>> Begin STORED DATA
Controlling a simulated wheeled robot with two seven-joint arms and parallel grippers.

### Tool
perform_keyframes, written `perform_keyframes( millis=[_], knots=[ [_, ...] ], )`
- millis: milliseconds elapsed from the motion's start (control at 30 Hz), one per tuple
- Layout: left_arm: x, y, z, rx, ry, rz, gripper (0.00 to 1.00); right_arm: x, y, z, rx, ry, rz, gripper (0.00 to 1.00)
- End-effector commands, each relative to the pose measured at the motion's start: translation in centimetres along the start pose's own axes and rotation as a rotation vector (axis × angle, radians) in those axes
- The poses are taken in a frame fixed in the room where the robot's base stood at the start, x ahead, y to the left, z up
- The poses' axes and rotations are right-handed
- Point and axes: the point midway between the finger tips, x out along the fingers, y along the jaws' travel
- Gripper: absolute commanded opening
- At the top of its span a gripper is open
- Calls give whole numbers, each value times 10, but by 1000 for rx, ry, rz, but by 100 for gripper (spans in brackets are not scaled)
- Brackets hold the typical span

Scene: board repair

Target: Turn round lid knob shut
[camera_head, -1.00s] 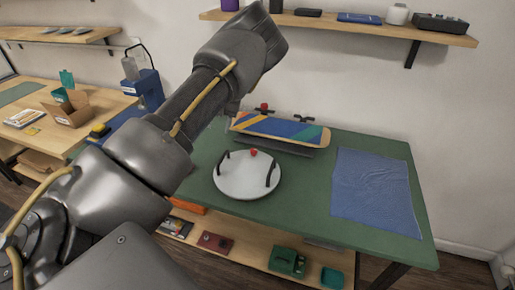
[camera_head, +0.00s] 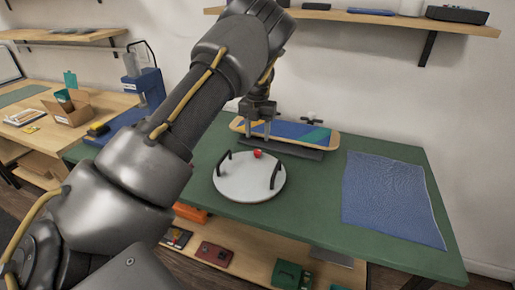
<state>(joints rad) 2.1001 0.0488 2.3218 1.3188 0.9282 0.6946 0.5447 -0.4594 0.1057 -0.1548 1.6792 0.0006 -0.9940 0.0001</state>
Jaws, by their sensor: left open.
>> End STORED DATA
▶ REQUIREMENT
With pictures omitted, reproduce exactly the lines from the line containing "- Gripper: absolute commanded opening" through the end of the data above.

▶ REPLY
- Gripper: absolute commanded opening
- At the top of its span a gripper is open
- Calls give whole numbers, each value times 10, but by 1000 for rx, ry, rz, but by 100 for gripper (spans in brackets are not scaled)
- Brackets hold the typical span

Scene: board repair

Target: Turn round lid knob shut
[camera_head, -1.00s] 
[camera_head, +0.00s] 
<state>(joints rad) 2.1001 0.0488 2.3218 1.3188 0.9282 0.6946 0.5447 -0.4594 0.1057 -0.1548 1.6792 0.0006 -0.9940 0.0001</state>
Jaws, by their sensor: left open.

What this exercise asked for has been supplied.